**SUPPLIED DATA:**
....
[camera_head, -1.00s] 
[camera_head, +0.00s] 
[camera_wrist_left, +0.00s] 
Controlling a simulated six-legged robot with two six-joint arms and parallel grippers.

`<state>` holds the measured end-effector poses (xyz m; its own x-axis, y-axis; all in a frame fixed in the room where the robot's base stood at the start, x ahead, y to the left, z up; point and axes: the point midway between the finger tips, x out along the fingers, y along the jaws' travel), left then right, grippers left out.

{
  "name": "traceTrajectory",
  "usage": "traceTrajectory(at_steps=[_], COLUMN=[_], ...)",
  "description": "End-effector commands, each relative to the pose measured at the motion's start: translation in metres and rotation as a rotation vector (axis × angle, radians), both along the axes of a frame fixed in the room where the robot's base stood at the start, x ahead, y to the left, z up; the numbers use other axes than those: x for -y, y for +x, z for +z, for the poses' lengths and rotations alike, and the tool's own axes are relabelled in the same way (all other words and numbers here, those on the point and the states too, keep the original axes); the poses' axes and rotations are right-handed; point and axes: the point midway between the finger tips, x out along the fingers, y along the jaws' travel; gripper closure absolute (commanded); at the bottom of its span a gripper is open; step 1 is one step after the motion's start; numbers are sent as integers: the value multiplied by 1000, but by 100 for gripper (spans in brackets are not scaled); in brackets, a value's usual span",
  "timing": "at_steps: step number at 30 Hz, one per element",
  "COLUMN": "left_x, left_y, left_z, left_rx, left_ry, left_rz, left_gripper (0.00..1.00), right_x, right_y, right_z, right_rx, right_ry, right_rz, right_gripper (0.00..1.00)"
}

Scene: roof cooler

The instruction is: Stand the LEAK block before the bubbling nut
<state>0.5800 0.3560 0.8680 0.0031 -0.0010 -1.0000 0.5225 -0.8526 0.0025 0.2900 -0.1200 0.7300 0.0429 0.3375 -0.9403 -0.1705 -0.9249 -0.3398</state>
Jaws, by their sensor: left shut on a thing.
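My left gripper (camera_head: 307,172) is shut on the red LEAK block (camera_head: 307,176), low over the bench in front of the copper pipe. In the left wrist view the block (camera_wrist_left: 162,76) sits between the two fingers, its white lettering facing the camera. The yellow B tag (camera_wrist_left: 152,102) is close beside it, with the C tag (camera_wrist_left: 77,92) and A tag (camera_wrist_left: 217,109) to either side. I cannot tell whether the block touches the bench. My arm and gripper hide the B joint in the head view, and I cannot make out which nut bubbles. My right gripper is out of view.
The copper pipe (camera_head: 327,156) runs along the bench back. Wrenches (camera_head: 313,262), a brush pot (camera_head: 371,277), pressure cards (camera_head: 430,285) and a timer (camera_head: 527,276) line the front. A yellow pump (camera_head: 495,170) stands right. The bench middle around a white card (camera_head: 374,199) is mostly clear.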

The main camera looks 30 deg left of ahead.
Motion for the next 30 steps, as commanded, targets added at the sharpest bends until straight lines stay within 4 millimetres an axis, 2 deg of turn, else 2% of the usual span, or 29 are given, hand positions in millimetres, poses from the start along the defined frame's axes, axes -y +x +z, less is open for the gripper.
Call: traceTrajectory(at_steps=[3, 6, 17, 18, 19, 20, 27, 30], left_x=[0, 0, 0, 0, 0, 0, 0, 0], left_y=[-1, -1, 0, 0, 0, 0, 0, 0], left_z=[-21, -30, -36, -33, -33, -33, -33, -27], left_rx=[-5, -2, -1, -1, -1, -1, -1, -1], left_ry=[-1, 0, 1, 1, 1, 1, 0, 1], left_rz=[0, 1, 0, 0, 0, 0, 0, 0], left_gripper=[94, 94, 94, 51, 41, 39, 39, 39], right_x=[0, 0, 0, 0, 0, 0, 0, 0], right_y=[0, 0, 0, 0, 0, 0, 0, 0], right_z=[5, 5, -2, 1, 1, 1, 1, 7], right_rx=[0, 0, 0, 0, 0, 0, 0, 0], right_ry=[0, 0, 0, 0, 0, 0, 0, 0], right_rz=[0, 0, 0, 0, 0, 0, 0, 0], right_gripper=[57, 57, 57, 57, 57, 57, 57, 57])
....
**WHAT YOU ARE ASKED TO DO:**
In the listing above, locate each line with "COLUMN" and copy it.

**COMPLETE ANSWER:**
  "usage": "traceTrajectory(at_steps=[_], COLUMN=[_], ...)",
  "COLUMN": "left_x, left_y, left_z, left_rx, left_ry, left_rz, left_gripper (0.00..1.00), right_x, right_y, right_z, right_rx, right_ry, right_rz, right_gripper (0.00..1.00)"

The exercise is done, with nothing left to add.